2015-04-29

Transcendence in Unitarian Universalism

What is "transcendence" in Unitarian Universalism? Through what developments does it come to us, and how is it still alive for us?

In Christian theology, God is both immanent (manifested and present in the material world) and transcendent (outside of and independent of the material world). These theologians, in their way, were wrestling with something real in human experience. Every situation we encounter is immanent (the objective and matter-of-fact descriptions of just what is there, filtering out our tendency to judge and evaluate) and transcendent (full of hidden possibilities for what it may become; manifesting and exemplifying the one-ness or integral whole of all; a window into wonder and mystery).

In Unitarian history, the Transcendentalist movement of the 19th century was a reaction against the dry intellectual abstractions of early Unitarian preaching. (This intellectualism was itself a reaction against the hyperemotionalism of the “First Great Awakening” [1730-1743] and, especially, the “Second Great Awakening,” [late 1700s to mid-1800s] – periods when large and highly emotive religious revival gatherings swept the colonies/young nation.) The transcendentalists, led by Ralph Waldo Emerson, himself a Unitarian minister until leaving the ministry in 1832, sought a more heartfelt and less intellectualized religious expression. Emerson’s 1838 Harvard Divinity School Address shocked his audience with radical claims that: moral intuition was more reliable than religious doctrine; all humans have a divine nature; belief in the historical miracles of Jesus is unnecessary; and scripture must not be used to deny us our firsthand revelations of every day miracles. “Historical Christianity,” Emerson said, “dwells with noxious exaggeration about the person of Jesus. The soul knows no persons. It invites every man to expand to the full circle of the universe.”

In his Journals and Miscellaneous Notebooks, Emerson would refer to the “icehouse of Unitarianism” (1842), and “corpse-cold Unitarianism” (1846). He sought a more poetic, less reason-bound, truth, and invited us to imagine/perceive an underlying unity which transcended duality or plurality. He called this an “over-soul” and described it as “that great nature in which we rest . . . within which every man's particular being is contained and made one with all other; that common heart.”

Transcendentalism emphasizes lived experience, the here and now, the natural world – that is, the immanent – but it emphasizes the transcendent qualities of this immanent reality. For Transcendentalism, the immanent is the transcendent.

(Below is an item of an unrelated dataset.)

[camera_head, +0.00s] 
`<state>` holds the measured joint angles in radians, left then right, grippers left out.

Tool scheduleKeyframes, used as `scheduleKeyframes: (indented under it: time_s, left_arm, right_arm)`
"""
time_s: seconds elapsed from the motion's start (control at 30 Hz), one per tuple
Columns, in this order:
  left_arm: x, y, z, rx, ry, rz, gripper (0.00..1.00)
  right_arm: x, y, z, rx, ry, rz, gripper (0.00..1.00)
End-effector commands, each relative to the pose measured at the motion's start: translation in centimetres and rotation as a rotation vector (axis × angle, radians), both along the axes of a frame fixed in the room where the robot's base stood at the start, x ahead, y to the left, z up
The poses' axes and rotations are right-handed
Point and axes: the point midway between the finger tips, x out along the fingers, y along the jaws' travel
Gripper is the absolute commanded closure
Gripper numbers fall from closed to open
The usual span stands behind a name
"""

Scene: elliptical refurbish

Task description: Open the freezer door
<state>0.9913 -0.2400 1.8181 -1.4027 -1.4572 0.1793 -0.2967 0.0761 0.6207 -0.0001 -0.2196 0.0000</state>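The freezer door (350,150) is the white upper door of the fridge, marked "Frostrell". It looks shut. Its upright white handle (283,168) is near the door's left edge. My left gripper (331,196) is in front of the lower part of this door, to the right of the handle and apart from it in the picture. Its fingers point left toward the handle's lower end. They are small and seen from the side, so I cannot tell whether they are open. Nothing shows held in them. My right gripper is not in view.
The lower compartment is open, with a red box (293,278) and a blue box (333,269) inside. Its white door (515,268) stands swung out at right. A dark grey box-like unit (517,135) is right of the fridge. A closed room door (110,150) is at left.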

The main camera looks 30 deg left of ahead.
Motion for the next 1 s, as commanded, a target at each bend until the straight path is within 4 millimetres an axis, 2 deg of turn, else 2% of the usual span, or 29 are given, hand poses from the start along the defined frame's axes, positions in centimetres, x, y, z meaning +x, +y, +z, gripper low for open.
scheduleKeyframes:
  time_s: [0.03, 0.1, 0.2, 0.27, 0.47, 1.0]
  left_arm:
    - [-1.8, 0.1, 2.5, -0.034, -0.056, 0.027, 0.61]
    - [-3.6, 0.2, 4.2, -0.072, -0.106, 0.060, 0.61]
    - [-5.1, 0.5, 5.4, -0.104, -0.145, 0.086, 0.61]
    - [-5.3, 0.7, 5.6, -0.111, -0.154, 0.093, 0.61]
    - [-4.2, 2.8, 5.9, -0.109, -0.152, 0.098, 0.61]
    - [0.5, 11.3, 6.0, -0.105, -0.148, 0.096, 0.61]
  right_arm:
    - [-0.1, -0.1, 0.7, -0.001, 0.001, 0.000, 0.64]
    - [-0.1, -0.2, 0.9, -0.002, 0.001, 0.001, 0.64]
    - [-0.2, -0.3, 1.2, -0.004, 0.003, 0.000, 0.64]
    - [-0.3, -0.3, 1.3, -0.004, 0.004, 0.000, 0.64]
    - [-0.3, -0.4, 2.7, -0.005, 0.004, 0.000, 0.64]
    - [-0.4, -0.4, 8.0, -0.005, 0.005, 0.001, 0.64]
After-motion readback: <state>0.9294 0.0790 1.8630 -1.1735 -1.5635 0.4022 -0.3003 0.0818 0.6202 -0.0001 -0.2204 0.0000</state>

Unitarian Universalism continues to this day to develop in the interplay between what might be called the truths of reason and the truths of poetry. We explore truths of reason in the insights of the natural and social sciences (both empirical findings and large-scale theories). We explore truths of poetry when we speak of oneness, all-embracing unity, and when we share words to evoke the mystery, awe, and wonder that is ultimately ineffable.